TASK DETAILS:
Which lines of the records contain "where"? Collect every one of them.

SUPPLIED MATERIAL:
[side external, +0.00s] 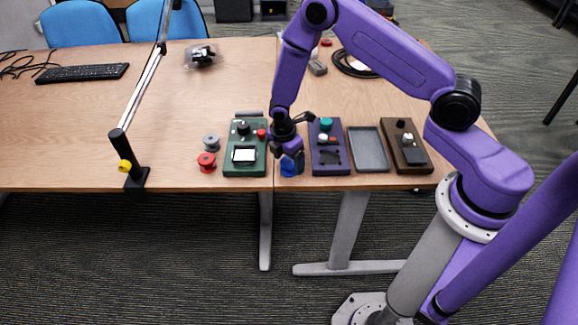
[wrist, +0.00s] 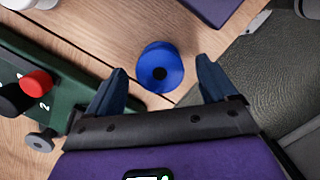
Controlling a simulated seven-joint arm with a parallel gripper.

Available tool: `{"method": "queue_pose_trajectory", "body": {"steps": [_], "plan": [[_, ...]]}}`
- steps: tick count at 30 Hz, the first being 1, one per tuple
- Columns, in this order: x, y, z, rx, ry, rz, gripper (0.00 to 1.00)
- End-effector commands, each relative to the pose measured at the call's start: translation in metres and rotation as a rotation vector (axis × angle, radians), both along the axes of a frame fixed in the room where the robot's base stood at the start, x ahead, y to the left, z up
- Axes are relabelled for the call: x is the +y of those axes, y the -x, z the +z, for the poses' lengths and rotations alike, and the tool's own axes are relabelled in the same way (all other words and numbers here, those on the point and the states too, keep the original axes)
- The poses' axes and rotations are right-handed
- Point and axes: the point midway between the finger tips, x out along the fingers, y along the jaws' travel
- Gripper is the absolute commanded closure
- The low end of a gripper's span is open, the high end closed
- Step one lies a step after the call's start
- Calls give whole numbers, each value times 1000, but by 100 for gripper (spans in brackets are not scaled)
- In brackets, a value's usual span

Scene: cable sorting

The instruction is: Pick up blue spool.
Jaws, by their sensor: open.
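The blue spool (wrist: 160,67) stands on the table near its front edge, with the dark hole in its top showing in the wrist view. In the side external view the blue spool (side external: 290,166) is partly hidden behind my gripper (side external: 288,152). My gripper also shows in the wrist view (wrist: 160,85), with its two fingers apart. The spool lies between and a little beyond the fingertips. The gripper is open and empty. Whether a finger touches the spool cannot be told.
A green control box (side external: 245,165) with a red knob stands left of the spool. A purple box (side external: 328,158) stands to the right, then a grey tray (side external: 368,160) and a brown box (side external: 405,155). A red spool (side external: 207,163) and a grey spool (side external: 211,142) stand further left.

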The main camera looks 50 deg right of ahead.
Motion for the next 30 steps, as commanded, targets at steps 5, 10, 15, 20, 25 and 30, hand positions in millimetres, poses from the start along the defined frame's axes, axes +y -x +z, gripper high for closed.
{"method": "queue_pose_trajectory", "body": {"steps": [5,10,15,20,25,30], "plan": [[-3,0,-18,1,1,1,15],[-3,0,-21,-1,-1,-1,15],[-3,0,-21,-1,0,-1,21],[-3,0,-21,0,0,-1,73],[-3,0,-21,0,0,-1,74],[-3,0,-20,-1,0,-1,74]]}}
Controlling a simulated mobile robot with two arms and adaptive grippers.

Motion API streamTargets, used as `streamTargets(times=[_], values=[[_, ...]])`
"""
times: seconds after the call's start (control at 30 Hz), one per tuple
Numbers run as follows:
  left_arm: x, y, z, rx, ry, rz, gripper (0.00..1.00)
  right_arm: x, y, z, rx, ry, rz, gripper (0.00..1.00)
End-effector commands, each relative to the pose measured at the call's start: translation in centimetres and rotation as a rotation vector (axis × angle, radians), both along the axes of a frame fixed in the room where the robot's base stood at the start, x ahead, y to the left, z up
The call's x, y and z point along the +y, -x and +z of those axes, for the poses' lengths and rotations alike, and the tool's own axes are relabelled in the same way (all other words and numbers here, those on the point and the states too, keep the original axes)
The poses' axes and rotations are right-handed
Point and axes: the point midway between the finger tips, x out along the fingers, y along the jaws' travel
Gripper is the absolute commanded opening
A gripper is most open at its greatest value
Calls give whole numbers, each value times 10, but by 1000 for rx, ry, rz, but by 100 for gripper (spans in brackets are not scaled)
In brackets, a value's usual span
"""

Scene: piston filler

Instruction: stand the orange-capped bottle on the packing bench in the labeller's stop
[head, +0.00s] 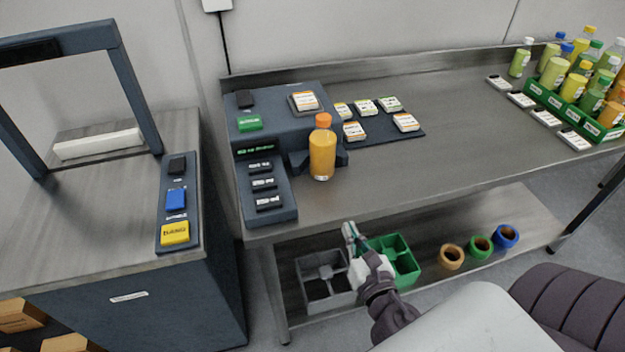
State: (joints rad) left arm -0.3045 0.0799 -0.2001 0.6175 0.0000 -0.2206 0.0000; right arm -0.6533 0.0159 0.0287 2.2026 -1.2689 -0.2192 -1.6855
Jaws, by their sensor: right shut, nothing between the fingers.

SOLUTION TO THIS EXERCISE:
- End-effector commands, each relative to the pose measured at the call's start: translation in metres and rotation as a rotation vector (axis × angle, radians), both along the axes of a frame fixed in the room where the robot's base stood at the start, x ahead, y to the left, z up
End-effector commands, each relative to the pose measured at the call's start: translation in centimetres and rotation as a rotation vector (axis × angle, radians), both along the axes of a frame fixed in the room where the robot's base stood at the start, x ahead, y to the left, z up

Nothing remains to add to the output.